◆ **What to work on**
Quote the records below in full, exactly as given, with the images taken out.

-----

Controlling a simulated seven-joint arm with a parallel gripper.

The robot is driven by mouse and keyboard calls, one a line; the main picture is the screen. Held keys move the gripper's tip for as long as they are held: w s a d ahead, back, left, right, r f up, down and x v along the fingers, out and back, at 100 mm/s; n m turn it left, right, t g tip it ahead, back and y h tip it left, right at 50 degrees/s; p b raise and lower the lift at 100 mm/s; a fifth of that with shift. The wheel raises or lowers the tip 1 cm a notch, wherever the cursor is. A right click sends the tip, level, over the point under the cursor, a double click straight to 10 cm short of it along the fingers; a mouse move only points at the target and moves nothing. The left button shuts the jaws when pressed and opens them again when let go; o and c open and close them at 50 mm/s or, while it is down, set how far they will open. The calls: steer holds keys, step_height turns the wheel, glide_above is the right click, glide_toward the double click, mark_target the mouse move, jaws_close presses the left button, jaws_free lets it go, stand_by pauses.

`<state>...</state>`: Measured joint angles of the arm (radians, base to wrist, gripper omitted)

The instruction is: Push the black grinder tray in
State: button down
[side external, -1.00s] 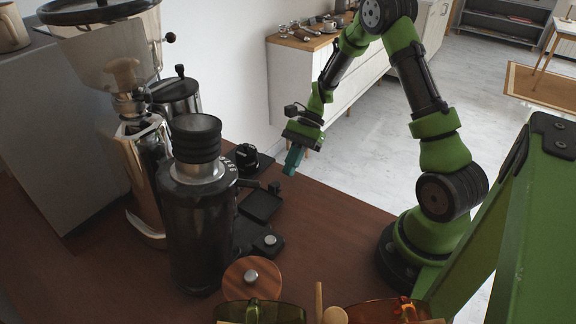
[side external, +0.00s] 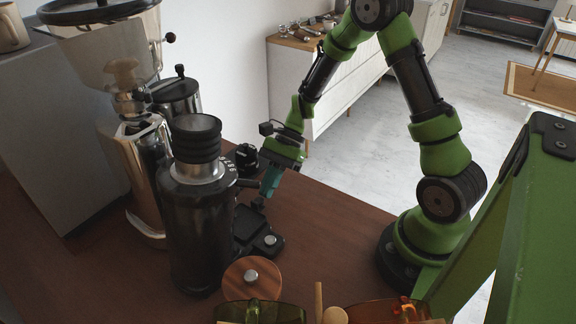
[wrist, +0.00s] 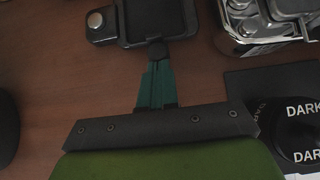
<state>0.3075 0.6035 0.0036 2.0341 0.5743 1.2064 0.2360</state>
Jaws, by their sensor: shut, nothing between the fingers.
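The black grinder tray (side external: 247,222) lies low beside the black grinder (side external: 196,235), on the side facing my arm. It also shows at the top of the wrist view (wrist: 158,20), with a dark knob (wrist: 158,52) at its near end. My gripper (side external: 266,194) has its teal fingers shut and empty. In the wrist view the fingertips (wrist: 157,68) are right at the knob and appear to touch it. The tray's far end is cut off in the wrist view and partly hidden by the grinder in the side view.
A small black block with a silver button (side external: 270,240) stands beside the tray. A wooden lid (side external: 252,278) lies in front of the grinder. A black item with "DARK" lettering (wrist: 300,128) is right of my gripper in the wrist view. Bare brown counter (side external: 335,220) lies toward my base.

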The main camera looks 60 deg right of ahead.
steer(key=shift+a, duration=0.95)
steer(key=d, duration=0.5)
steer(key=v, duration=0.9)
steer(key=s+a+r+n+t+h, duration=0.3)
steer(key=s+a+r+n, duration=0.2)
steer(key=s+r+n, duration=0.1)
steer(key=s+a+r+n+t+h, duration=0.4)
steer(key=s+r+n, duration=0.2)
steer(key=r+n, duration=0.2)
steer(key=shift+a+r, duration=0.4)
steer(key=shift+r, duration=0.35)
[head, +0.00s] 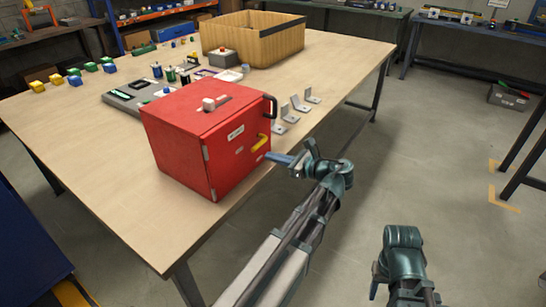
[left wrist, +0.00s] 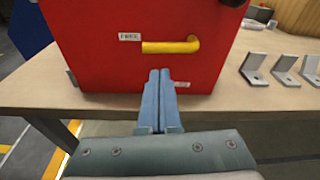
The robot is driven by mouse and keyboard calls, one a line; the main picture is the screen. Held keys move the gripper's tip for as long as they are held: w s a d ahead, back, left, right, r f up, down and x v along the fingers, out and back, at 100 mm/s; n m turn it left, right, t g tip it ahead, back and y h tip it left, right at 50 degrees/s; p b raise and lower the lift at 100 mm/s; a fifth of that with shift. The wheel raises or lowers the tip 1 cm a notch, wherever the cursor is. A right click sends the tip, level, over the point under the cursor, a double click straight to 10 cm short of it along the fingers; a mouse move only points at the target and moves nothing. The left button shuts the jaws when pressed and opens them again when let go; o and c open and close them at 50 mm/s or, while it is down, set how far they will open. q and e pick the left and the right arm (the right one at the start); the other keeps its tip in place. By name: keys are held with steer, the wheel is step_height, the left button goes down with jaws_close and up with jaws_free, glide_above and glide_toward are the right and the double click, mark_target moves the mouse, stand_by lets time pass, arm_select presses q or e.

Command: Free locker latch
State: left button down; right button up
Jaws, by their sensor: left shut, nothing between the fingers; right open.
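A red locker (head: 205,140) stands on the wooden table near its front edge, its door shut. Its yellow latch handle (head: 259,143) is on the face towards my left arm; in the left wrist view the latch handle (left wrist: 168,46) lies about level, its left end beside a label reading FREE (left wrist: 130,36). My left gripper (head: 277,157) has its blue fingers together and empty. In the left wrist view the fingertips (left wrist: 160,71) are just below the handle, with a visible gap. My right arm shows at the lower right, but its fingers are not visible.
Several grey metal brackets (head: 290,113) stand along the table edge right of the locker. A black handle (head: 270,106) sticks out of the locker's upper corner. A wooden crate (head: 285,42) and small parts lie behind.

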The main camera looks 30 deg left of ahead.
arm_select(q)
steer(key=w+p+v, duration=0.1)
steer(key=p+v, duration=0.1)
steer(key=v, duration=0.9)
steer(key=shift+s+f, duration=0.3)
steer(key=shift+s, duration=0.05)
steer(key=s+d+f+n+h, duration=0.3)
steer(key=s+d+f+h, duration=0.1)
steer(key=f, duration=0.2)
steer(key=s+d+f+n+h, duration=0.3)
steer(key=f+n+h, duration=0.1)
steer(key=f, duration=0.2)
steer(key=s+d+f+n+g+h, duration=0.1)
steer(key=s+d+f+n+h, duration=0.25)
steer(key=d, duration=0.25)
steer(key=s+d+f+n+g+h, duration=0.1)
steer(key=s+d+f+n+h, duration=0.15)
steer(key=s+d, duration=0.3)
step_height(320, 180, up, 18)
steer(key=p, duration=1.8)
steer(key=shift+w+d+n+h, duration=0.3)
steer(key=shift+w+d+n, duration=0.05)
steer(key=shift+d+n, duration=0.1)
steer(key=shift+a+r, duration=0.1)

-----

◆ **Complete response**
Controlling a simulated seven-joint arm with a parallel gripper.

The robot is driven by mouse and keyboard calls, one a line; the main picture is the screen. Held keys move the gripper's tip for as long as they are held: w s a d ahead, back, left, right, r f up, down and x v along the fingers, out and back, at 100 mm/s; n m turn it left, right, t g tip it ahead, back and y h tip it left, right at 50 degrees/s; p b raise and lower the lift at 100 mm/s; a fifth of that with shift. The wheel raises or lowers the tip 1 cm a notch, wherever the cursor is. A right click sends the tip, level, over the point under the cursor, a double click straight to 10 cm short of it along the fingers; a mouse move only points at the target and moves nothing. The left button shuts the jaws when pressed and opens them again when let go; o and c open and close them at 50 mm/s or, while it is down, set how far they will open. The calls: steer holds keys, step_height turns the wheel, glide_above is the right click, glide_toward the double click, mark_target the mouse move, jaws_close presses the left button, jaws_free lets it go, stand_by pauses.

`<state>...</state>`: Measured joint angles of the arm (radians, base to wrist, gripper omitted)

The instruction is: Push the black grinder tray in
State: button down
[side external, -1.00s] 
[side external, +0.00s] 
[wrist, +0.00s] 
<state>0.3075 0.6035 0.0036 2.0341 0.5743 1.2064 0.2360</state>
Jaws, by their sensor: shut, nothing between the fingers.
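The black grinder tray (side external: 247,222) lies low beside the black grinder (side external: 196,235), on the side facing my arm. It also shows at the top of the wrist view (wrist: 158,20), with a dark knob (wrist: 158,52) at its near end. My gripper (side external: 266,194) has its teal fingers shut and empty. In the wrist view the fingertips (wrist: 157,68) are right at the knob and appear to touch it. The tray's far end is cut off in the wrist view and partly hidden by the grinder in the side view.
A small black block with a silver button (side external: 270,240) stands beside the tray. A wooden lid (side external: 252,278) lies in front of the grinder. A black item with "DARK" lettering (wrist: 300,128) is right of my gripper in the wrist view. Bare brown counter (side external: 335,220) lies toward my base.

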The main camera looks 60 deg right of ahead.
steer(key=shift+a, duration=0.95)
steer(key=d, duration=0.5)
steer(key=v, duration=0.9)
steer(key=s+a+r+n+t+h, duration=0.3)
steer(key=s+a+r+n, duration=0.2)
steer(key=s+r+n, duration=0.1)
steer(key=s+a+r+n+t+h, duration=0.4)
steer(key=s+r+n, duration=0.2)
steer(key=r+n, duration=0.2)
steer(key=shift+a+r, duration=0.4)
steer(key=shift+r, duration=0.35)
[head, +0.00s] 
[left wrist, +0.00s] 
The robot is driven by mouse and keyboard calls, one a line; the main picture is the screen. Held keys move the gripper's tip for as long as they are held: w s a d ahead, back, left, right, r f up, down and x v along the fingers, out and back, at 100 mm/s; n m turn it left, right, t g tip it ahead, back and y h tip it left, right at 50 degrees/s; p b raise and lower the lift at 100 mm/s; a fifth of that with shift. The wheel raises or lowers the tip 1 cm a notch, wherever the cursor is. A right click sends the tip, level, over the point under the cursor, a double click straight to 10 cm short of it along the fingers; a mouse move only points at the target and moves nothing. The left button shuts the jaws when pressed and opens them again when let go; o and c open and close them at 50 mm/s or, while it is down, set how far they will open. q and e pick the left and the right arm (the right one at the start); the other keeps its tip in place. By name: keys are held with steer, the wheel is step_height, the left button goes down with jaws_close and up with jaws_free, glide_above and glide_toward are the right and the double click, mark_target moves the mouse, stand_by lets time pass, arm_select presses q or e.

Command: Free locker latch
State: left button down; right button up
Jaws, by their sensor: left shut, nothing between the fingers; right open.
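A red locker (head: 205,140) stands on the wooden table near its front edge, its door shut. Its yellow latch handle (head: 259,143) is on the face towards my left arm; in the left wrist view the latch handle (left wrist: 168,46) lies about level, its left end beside a label reading FREE (left wrist: 130,36). My left gripper (head: 277,157) has its blue fingers together and empty. In the left wrist view the fingertips (left wrist: 160,71) are just below the handle, with a visible gap. My right arm shows at the lower right, but its fingers are not visible.
Several grey metal brackets (head: 290,113) stand along the table edge right of the locker. A black handle (head: 270,106) sticks out of the locker's upper corner. A wooden crate (head: 285,42) and small parts lie behind.

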The main camera looks 30 deg left of ahead.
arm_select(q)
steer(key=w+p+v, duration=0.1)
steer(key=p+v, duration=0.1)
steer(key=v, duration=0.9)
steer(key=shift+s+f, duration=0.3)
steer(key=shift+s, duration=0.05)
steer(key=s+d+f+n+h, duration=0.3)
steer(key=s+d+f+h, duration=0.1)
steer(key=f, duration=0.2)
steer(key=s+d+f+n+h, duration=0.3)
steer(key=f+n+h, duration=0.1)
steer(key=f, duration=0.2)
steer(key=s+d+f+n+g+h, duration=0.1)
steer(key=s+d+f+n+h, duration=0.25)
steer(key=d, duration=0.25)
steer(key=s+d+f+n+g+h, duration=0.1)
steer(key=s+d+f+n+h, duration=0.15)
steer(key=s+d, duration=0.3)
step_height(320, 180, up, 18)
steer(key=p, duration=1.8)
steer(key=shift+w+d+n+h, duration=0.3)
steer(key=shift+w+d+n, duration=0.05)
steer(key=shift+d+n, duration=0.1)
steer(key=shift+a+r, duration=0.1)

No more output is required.